Осознание Д. Быковым божественной природы своего дарования, которое, одновременно, и «тяжкий крест», приводит его к стоической позиции: «Я вытерплю усмешки свысока, и собственную темную тревогу, и всех моих прощаний пустыри» [267].

Саморефлексия лирического героя – поэта, осмысление всех составляющих комплекса судьбы поэта и специфики его биографии в России зачастую сополагаются в стихопрозе Д. Быкова с метафизической проблематикой. В стихотворении «Вся жизнь моя обводит…» поэт настойчиво утверждает философскую идею быстротечности времени, бренности всего земного: «Вся жизнь моя обводит, как обводной канал, ту мысль, что все проходит, то есть нам никто не врал»; «Ни божественное слово, ни верещащий соловей не значат ничего другого, кроме бренности своей» [280]. Изложение темы разворачивается как своенравное, неупорядоченно-ассоциативное течение мысли, причем ассоциации подобраны весьма произвольно. Вместе с тем, в тексте явно прослеживаются и элементы непринужденной беседы, стилизованной под дружеский треп «на вечные темы», где обязательны обращения к читателю-слушателю: «А ты сидишь и уминаешь шоколадное драже. Оно проходит, ты понимаешь? Не понимаешь? А я уже» [281]. В таком контексте общего иронического снижения философской проблематики прозаическая запись стиха, безусловно, выполняет немаловажную роль, работая уже на визуальном, графическом уровне.
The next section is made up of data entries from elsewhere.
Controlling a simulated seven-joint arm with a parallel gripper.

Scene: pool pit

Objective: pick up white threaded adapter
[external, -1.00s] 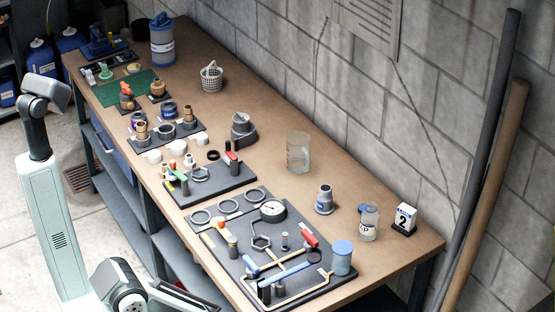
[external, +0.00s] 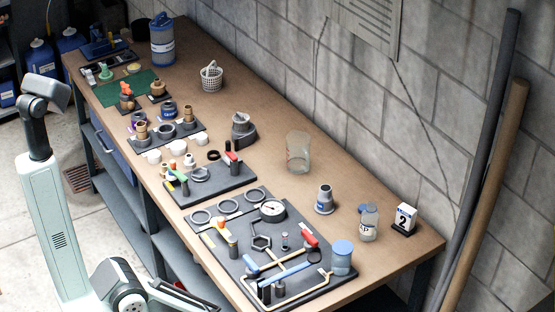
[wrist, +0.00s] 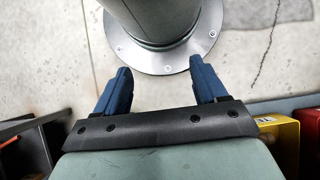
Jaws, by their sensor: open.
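Several small white fittings lie near the left edge of the workbench in the external view. White round pieces (external: 177,147) sit in a loose row on the bare wood, and a small white piece (external: 189,160) stands at the back of a dark tool mat. At this size I cannot tell which one is the threaded adapter. My gripper (wrist: 160,74) shows in the wrist view with its two blue fingers apart and nothing between them. It points down at my own round base flange and the floor, away from the bench. The fingers are not visible in the external view.
The workbench (external: 265,130) holds dark mats with fittings, wrenches and a gauge (external: 272,209). Bare wood lies along the wall side. Yellow and red bins (wrist: 277,127) show in the wrist view.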

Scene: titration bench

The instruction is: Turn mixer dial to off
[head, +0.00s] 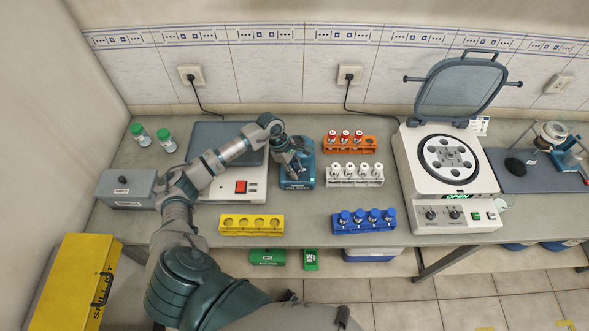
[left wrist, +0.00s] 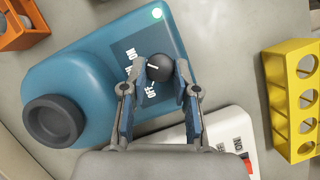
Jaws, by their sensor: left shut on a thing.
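The teal mixer (head: 304,175) stands on the bench in the middle of the head view, with a green light at its front corner. In the left wrist view the mixer (left wrist: 95,65) shows its dark round cup (left wrist: 53,121) and its label with ON and OFF. The black dial (left wrist: 159,67) carries a white pointer line. My left gripper (left wrist: 160,75) is shut around the dial, one finger on each side. In the head view my left gripper (head: 292,165) is over the mixer and hides the dial. My right gripper is not in view.
Orange (head: 349,145), white (head: 354,176), blue (head: 364,221) and yellow (head: 251,225) racks stand around the mixer. A scale with a red switch (head: 241,187) is left of it. An open centrifuge (head: 446,165) stands at the right. A grey box (head: 127,188) is at the far left.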

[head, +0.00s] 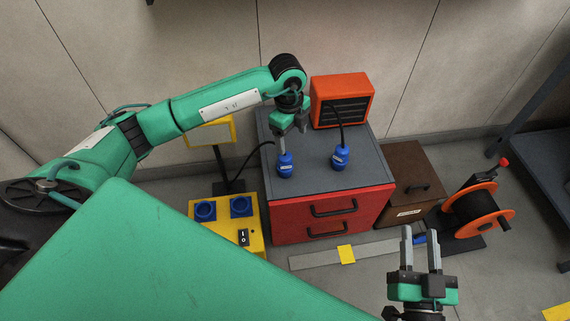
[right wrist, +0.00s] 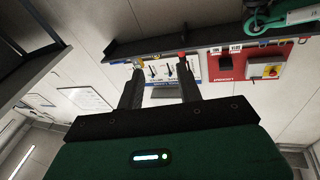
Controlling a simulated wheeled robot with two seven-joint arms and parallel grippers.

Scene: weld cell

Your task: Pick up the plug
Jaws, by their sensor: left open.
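Two blue plugs stand on the grey top of a red drawer cabinet in the head view. The left plug (head: 285,165) has a black cable running off to the left; the right plug (head: 340,158) has a black cable running up to the orange unit. My left gripper (head: 290,134) points down just above the left plug, open. I cannot tell whether its fingertips touch that plug.
The red cabinet (head: 300,220) has an orange louvred unit (head: 342,88) at its back. A yellow box (head: 225,227) with blue sockets and a switch stands left of it. A brown box (head: 408,175) and an orange cable reel (head: 474,213) stand to the right.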

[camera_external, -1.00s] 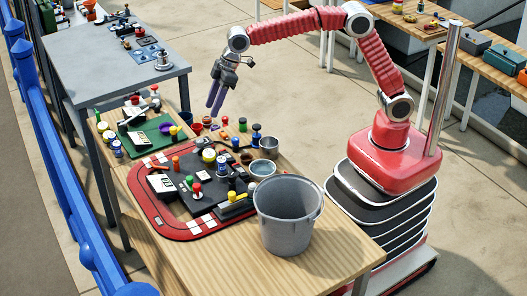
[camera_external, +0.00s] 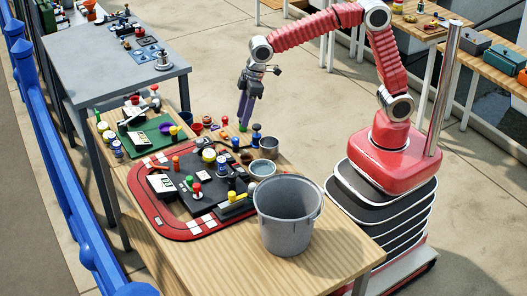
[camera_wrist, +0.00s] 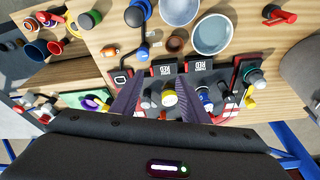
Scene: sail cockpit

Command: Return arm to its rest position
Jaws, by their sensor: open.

Два других метафизических текста «Хорошо тому, кто считает, что Бога нет…» (2004) и «Озирая котел, в котором…» (2004) представляют, по сути, два философских диспута, в центре которых извечная проблема соотношения веры и скепсиса. В первом стихотворении развернута своеобразная историческая парадигма русской поэзии в ее отношениях с Абсолютом: от «вольтерьянца-отрока в садах Лицея», через «сомневающегося», но «слышащего музыку сфер» поэта, и до современного автора в лице самого лирического героя. Несмотря на явственность аллюзивных отсылок, вырисовывается три типа взаимоотношений человека с Богом – вольтерьянский скептицизм, релятивизм, стремление заглянуть за черту и философия безусловной врученности поэта Богу. Функция прозаической записи стиха в сочетании со стилевой игрой здесь также заключена в заметном снижении сакрального предмета полемики: «Вот такая музыка сфер, маловерный друг, вот такие крутятся там машинки. Иногда оттуда доносится райский звук, но его сейчас же глушат глушилки» [288]. Завершает текст своеобразное раскрытие области взаимоотношений с Богом лирического героя. Причем поэт максимально приближает к человеку, буквально «одомашнивает» сакральное: «А с меня он, можно сказать, не спускает глаз, проницает насквозь мою кровь и лимфу, посылает мне пару строчек в неделю раз – иногда без рифмы, но чаще в рифму» [289].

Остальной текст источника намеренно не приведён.